**Raw records:**
-------------------------
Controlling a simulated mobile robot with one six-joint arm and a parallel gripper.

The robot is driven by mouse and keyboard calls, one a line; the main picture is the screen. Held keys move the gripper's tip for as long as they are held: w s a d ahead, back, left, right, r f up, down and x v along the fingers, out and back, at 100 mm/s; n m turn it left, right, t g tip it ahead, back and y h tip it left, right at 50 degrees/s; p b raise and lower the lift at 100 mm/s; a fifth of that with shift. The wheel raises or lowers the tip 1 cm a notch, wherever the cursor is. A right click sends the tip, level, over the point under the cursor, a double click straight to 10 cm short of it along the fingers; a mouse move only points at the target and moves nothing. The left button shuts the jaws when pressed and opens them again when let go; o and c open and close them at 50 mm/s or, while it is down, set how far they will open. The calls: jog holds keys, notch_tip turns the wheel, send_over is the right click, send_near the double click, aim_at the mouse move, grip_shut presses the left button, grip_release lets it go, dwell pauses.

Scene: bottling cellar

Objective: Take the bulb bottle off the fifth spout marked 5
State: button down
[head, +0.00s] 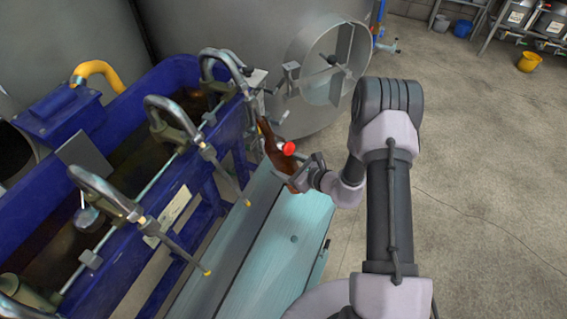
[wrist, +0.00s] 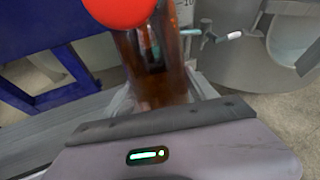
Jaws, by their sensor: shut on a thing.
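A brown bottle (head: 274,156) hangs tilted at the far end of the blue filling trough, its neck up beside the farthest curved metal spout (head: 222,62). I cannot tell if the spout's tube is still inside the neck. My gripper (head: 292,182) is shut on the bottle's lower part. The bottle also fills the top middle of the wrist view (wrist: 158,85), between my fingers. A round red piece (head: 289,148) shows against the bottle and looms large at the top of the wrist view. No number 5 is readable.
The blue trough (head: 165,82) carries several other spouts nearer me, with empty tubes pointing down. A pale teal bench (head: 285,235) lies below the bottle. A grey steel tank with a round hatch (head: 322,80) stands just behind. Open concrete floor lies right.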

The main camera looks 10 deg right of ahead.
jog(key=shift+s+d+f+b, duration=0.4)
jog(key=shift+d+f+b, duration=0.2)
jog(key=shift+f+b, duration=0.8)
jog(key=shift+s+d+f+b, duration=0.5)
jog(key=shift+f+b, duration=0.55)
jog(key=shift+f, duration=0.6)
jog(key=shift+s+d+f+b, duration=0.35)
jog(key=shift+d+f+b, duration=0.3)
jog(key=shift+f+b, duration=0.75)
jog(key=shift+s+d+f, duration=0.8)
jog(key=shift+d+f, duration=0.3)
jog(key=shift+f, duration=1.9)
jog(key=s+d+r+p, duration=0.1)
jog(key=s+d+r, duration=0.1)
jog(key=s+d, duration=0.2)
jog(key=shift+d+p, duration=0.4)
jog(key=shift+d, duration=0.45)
-------------------------
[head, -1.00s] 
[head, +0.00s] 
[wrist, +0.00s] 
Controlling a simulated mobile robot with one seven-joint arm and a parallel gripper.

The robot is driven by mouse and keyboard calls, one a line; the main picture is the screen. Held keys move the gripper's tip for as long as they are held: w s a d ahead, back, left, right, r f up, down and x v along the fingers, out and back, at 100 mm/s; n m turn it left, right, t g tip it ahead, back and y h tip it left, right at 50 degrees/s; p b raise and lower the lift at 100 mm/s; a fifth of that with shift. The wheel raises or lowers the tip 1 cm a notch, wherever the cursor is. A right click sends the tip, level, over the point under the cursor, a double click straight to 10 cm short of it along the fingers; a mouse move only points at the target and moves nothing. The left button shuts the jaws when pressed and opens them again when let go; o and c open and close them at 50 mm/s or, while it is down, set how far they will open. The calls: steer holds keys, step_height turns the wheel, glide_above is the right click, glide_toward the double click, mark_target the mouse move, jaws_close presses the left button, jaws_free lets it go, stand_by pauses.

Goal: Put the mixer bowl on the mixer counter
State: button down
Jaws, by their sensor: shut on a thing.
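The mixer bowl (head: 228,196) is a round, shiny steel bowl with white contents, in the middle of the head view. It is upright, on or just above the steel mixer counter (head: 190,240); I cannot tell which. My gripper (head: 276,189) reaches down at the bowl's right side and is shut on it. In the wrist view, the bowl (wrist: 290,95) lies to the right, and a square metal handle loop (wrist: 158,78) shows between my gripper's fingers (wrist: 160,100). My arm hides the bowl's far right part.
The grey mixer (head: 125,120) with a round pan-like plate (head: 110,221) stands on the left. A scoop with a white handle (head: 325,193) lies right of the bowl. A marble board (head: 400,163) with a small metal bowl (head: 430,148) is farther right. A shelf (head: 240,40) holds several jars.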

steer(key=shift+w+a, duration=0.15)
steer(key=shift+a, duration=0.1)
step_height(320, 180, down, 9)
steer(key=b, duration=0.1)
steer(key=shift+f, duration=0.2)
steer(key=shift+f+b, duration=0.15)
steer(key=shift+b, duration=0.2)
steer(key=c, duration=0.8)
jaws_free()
-------------------------
Consider the entries above and return each line with the string "simulated".

**Reply:**
Controlling a simulated mobile robot with one six-joint arm and a parallel gripper.
Controlling a simulated mobile robot with one seven-joint arm and a parallel gripper.

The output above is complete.